Mino Pecorelli fu freddato a colpi di pistola a pochi passi dalla via in cui aveva sede la redazione della sua rivista, nel quartiere Prati di Roma, il 20 marzo del 1979. Quarantacinque anni dopo non si sa ancora chi sia stato a sparargli, né si conoscono i nomi dei mandanti. C’è chi, però, un’idea se l’è fatta. Tra loro, anche il figlio Andrea, che ha parlato dei suoi sospetti a “Crimini e Criminologia” su Cusano Italia Tv.
Chi ha ucciso il giornalista Mino Pecorelli? I sospetti del figlio Andrea
“L’assassino di mio padre – colui che gli sparò – è vivo e vegeto e non ha novant’anni. Il suo nome è scritto negli atti dell’inchiesta”, ha dichiarato Andrea Pecorelli rispondendo alle domande dei giornalisti Fabio Camillacci e Gabriele Raho.

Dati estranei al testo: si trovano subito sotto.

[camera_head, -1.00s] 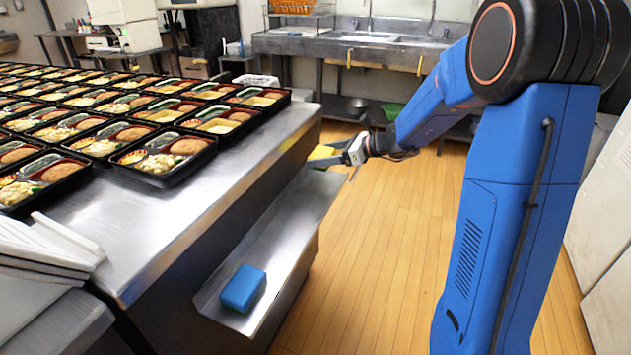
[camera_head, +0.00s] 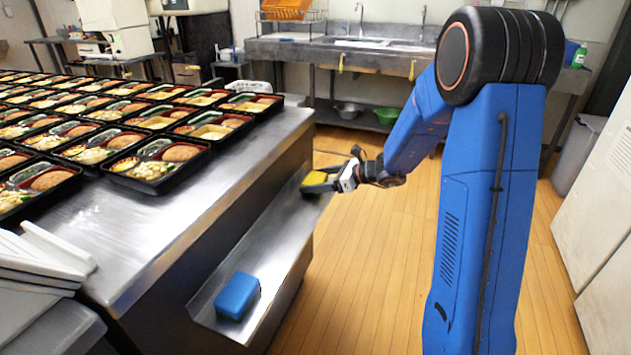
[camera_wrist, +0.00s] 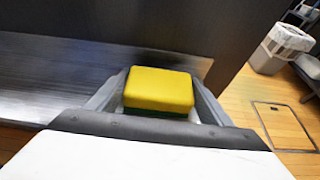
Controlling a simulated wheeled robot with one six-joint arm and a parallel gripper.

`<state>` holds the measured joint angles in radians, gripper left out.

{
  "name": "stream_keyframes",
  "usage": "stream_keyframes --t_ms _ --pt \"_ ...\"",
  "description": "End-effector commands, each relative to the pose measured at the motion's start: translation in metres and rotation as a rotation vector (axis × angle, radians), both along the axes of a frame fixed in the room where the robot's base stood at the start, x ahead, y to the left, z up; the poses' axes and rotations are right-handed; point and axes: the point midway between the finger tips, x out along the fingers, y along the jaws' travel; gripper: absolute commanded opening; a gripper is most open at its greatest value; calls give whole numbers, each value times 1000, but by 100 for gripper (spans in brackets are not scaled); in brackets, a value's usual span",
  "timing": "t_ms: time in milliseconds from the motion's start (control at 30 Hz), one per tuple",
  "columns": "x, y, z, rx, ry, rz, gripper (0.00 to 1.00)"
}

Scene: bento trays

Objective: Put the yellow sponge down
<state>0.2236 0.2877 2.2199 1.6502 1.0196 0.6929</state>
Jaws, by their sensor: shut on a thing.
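The yellow sponge (camera_head: 314,179) is between the fingers of my gripper (camera_head: 319,184), at the far end of the metal side shelf (camera_head: 262,243). In the wrist view the sponge (camera_wrist: 160,89) has a yellow top and a dark green underside, and the two grey fingers of my gripper (camera_wrist: 157,95) close on its left and right sides. The sponge is low over the shelf, close to its surface. I cannot tell whether it touches the shelf.
A blue box-like block (camera_head: 238,296) lies on the near end of the shelf. Several bento trays (camera_head: 160,165) fill the counter above. The shelf between block and sponge is clear. A sink (camera_head: 365,43) stands at the back, and a grey bin (camera_wrist: 280,47) shows beyond the shelf.

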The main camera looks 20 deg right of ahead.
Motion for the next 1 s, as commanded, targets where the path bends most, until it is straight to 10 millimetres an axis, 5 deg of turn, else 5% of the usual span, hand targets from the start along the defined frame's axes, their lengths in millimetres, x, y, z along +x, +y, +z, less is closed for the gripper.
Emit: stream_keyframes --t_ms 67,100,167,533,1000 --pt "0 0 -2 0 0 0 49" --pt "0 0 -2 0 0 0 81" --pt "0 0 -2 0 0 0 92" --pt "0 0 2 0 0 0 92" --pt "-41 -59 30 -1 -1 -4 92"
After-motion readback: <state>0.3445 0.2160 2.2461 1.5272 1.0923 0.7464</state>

Poi ha indicato quella che secondo lui resta la pista più credibile, quella “della destra eversiva”, chiedendosi come sia possibile “che non sia stata verificata e approfondita in tutti questi anni”. “Forse mio padre fu messo a tacere perché aveva scoperto e stava per rivelare i preparativi per la strage di Bologna del 2 agosto 1980”, ha spiegato.
E si è detto perplesso “del fatto che, nonostante la riapertura dell’inchiesta, il magistrato inquirente Erminio Amelio della Procura di Roma non abbia fatto quasi niente” al riguardo. “Non ha ascoltato l’ex leader di Avanguardia Nazionale Domenico Magnetta, non ha sentito noi della famiglia Pecorelli che potremmo dargli qualche piccola indicazione come nuovi elementi”, ha detto.
Il riferimento è, in particolare, a una questione: la dichiarazione che Vincenzo Vinciguerra, condannato in via definitiva all’ergastolo per la strage di Peteano, fece davanti al giudice Guido Salvi, sostenendo di aver sentito Adriano Tilgher dire che la pistola utilizzata per uccidere Pecorelli – mai ritrovata – era stata affidata, subito dopo, a Domenico Magnetta.
Dichiarazione raccolta dalla giornalista Raffaella Fanelli da un vecchio verbale e servita a far riaprire le indagini riguardanti l’assassinio del giornalista.
La riapertura delle indagini
Finora non sembrerebbero esserci novità. “Sono abbastanza disincantato, dopo quasi 45 anni”, ha proseguito Pecorelli, che da tempo, insieme ai suoi familiari, spera di poter arrivare alla verità su quanto accaduto al padre.
“La riflessione che faccio sempre è questa – ha aggiunto – l’unico vero motivo per cui c’è tutto questo silenzio può essere uno solo: che l’esecutore materiale o gli esecutori materiali sono ancora in vita. Un po’ la stessa riflessione che fa Pietro Orlandi in merito al rapimento della sorella Emanuela”.
La sua speranza è che la nuova inchiesta porti a qualcosa e non a un nulla di fatto, come le tante che di recente sono state aperte e poi archiviate (si pensi, tra tutte, a quella sul delitto di via Poma). L’obiettivo finale, ovviamente, è la giustizia.
Il ricordo
“È stato un padre presente, premuroso e attento. Certo, è stato presente per quanto ha potuto perché era veramente innamorato del suo lavoro. Comunque, fino a che è stato in vita, siamo riusciti a condividere alcune cose come la sua grande passione calcistica per la Lazio: quando i biancocelesti giocavano in casa eravamo sempre presenti sugli spalti dell’Olimpico. Ancora oggi mi chiedo, che vita sarebbe stata per me, per mio fratello Stefano e per il resto della famiglia se ci fosse stato ancora?”, si è chiesto infine Pecorelli, offrendo un ritratto intimo e familiare del giornalista, allontanato dai più mentre era in vita e ora da molti ricordato come un esempio.